Home
Authors
Titles
Keyword Search
Reference

Table of Contents

THE
HIGH CHURCH TRADITION

by

G. W. O. ADDLESHAW, M.A., B.D.

 

Chapter 1

INTRODUCTION


When Dr. Martin Joseph Routh expressed a wish that the epitaph on his tombstone should tell succeeding generations that he had lived and died ‘attached to the Catholic Faith taught in the Church of England and averse from all papal and sectarian innovations’ [R. D. Middleton: Dr. Routh, p. 136], he was not only speaking for himself but summing up the religion of a great and venerable section of Anglican Church life, the religion of the traditional High Churchman before it had been given a new purpose and direction by the Oxford Movement. Dr. Routh was almost the last of the school; in Newman’s famous words he had been reserved to report to a forgetful generation what was the theology of their fathers. In his own person he represented the particular type of Catholicism characteristic of High Churchmanship: a devotion to Catholic truth in all its splendour and fullness, a devotion rooted in massive patristic learning: a spirituality drawing its nourishment from the Prayer Book: a sense of the oneness of Church and Society, with the Church sanctifying every side of national life and giving to society a Godward purpose and direction: a loyalty to an England whose national character was influenced more by theology than commerce, an England for which Laud and Charles I had struggled and died.
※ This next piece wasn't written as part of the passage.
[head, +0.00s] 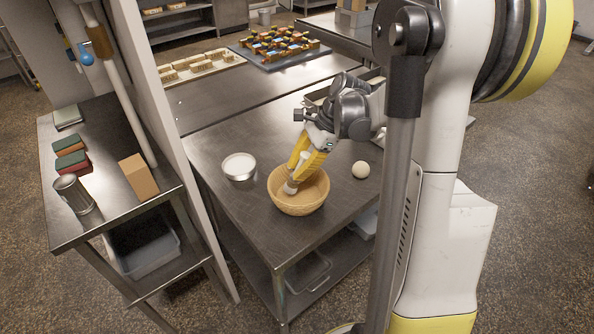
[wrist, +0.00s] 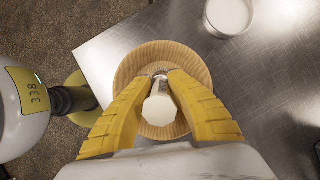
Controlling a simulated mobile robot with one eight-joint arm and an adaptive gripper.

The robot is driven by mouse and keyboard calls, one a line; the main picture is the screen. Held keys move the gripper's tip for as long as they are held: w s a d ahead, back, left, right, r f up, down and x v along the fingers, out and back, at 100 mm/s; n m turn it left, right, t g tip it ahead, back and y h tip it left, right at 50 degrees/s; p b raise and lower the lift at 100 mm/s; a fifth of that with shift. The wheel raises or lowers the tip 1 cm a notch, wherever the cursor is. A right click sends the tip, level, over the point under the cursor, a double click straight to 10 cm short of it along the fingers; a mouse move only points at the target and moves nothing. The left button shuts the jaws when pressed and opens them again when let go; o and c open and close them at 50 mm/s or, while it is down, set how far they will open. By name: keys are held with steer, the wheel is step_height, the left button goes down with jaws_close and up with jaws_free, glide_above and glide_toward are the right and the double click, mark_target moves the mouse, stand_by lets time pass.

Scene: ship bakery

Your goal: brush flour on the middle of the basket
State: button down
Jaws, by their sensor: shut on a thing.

Dean Church has immortalized this High Church tradition in his history of the first twelve years of the Oxford Movement:

‘There was nothing effeminate about it, as there was nothing fanatical; there was nothing extreme or foolish about it; it was a manly school, distrustful of high-wrought feelings and professions, cultivating self-command and shy of display, and setting up as its mark, in contrast to what seemed to it sentimental weakness, a reasonable and serious idea of duty. The divinity which it propounded, though it rested on learning, was rather that of strong common sense than of the schools of erudition. Its better members were highly cultivated, benevolent men, intolerant of irregularities both of doctrine and life, whose lives were governed by an unostentatious but solid and unfaltering piety, ready to burst forth on occasion into fervid devotion.’ [The Oxford Movement, ch. 1.]

The centre round which High Churchmanship revolved was a liturgy, the Prayer Book; and that perhaps in all its implications constitutes the significance of the High Church tradition for Anglicans today. The Church of England, as indeed all western Christendom, is fighting for its life; the days when Christianity enjoyed a comfortable and established place in society are gone, and the Church stands face to face with a paganism which is enslaving each country in Europe, a paganism which sometimes glories in its apostasy and is crudely barbaric, more often it masquerades as secularism, broad-mindedness, and indifference.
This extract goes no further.